Our neighborhood's pompiers hosted their party in the massive courtyard (actually, two courtyards) of the firehouse at Place Jules Renard, with bars set up at the perimeter of each, a stage for live music in the larger one, and a stage with a DJ in the second. And it was just mad... in a good way.

As what seemed to be the only Americans there, Alannah and I couldn't help but notice the massive differences between an event like this here, and one back in the States. We seemed to start every other sentence with, "If this were in America..."

  • the age range of the attendees would've been about 24-35

  • the video screens would've been festooned with waving American flags and sooty faces and "FDNY" tributes with the word "hero" splashed on for good measure every 96 frames

  • the alcohol would have cost three times as much

  • drinking of said alcohol would have been cordoned off to barricaded areas, only enterable with wristbands

  • champagne would most certainly not have been served in glass bottles

Instead, we were treated to what felt like a true community celebration, attended by people ranging from 8 months to 85 years of age. But that didn't stop them from showing video clips of a realistic day in the life of a firefighter. From cooking tons of food (again, another universal firehouse thing, which translated well into the barbecue stand where we got our merguez), to daily workouts, to the bloody and sometimes downright gory imagery of pulling people out of fires and wrecks. Sanitized for general audiences, this was not. And neither are the firefighters. They may be partying in uniform, but they're still partying - having drinks, dancing on the bar, and all the while being incredibly cordial, polite hosts.

It was hard for us to believe that a massive, free party in a major city could be so... civilized. To be sure, it's far from a sober affair. Beers are only 2€50, champagne is 5€, the music is pumping, and by midnight, the place is jam packed. Despite all the bottles of champagne going around, none of them are being broken over people's heads. The fact that you can even buy glass bottles of champagne was astounding to us, escapees from Litigious Society.

So we whooped it up with the local firefighters, watched a couple of bands, checked out the sardinesque (my made-up expression for seriously packed) DJ area, and drank champagne.

Oh, and there were midnight fireworks, of course. Curiously set to the theme from Blade Runner. WTF?

The bal des pompiers parties go 'til about 5am, but we called it a night and walked home by 1. We don't want to spend our first Bastille Day nursing wicked hangovers. That'll have to wait until the 15th.
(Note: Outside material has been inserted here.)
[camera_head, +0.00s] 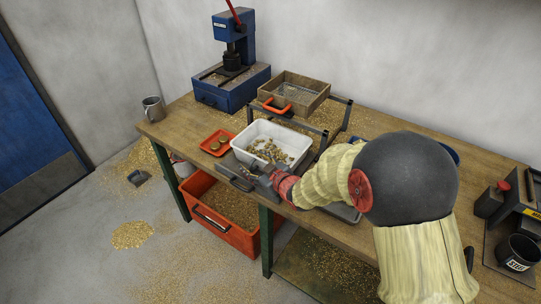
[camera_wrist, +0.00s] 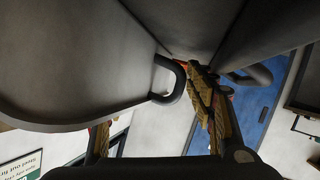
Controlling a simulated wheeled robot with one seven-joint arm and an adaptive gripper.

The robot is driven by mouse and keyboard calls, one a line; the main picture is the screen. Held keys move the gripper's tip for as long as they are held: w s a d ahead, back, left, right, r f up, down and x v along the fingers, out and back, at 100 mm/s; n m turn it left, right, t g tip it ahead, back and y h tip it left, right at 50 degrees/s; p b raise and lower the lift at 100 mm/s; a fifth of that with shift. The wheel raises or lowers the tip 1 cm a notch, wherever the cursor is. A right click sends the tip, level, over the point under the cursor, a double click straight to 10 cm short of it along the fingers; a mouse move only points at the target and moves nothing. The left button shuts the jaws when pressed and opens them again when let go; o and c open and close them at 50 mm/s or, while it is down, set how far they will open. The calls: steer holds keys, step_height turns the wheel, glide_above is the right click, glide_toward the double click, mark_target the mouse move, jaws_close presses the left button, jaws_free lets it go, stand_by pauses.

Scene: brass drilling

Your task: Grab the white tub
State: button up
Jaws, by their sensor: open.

Oh, and for the record - the lady firefighters are hotties, too.


  1. Thank you for *not* posting photos of hunks in firemen uniform and "taking care" of your gay readers. I'll complain to UCLA and BBB. I mean, what gives?

    PS. Grats on visa, and hope your darling gets one soon, too.

    PPS. Remember, if it's a male in uniform, POST IT.

  2. Hahaha.. I knew that'd draw a response from ya ;) The wife got a picture with several of them. Once she has it up, I'll shoot you a link. Don't worry, I won't tell Pete ;)

  3. dude where did my last comment go?! anyways 2 euro 50 for beer?! when i went to the bal de sapeur pompiers on 14 juillet 2002 they were 50 centimes!! what a difference 6 years makes, eh?

    we only found the fete nationale because we found a nice french guy named Abdel who was wandering the Seine looking for tall guys to hang out with his french model friends. i love paris.

  4. Friggin' inflation... 2€50 is great when comparing it to the usual 5-7€ at bars.

    Of course, now that I'm paying the equivalent of $40/person to have a fairly average dinner, my sense of scale is all screwed up.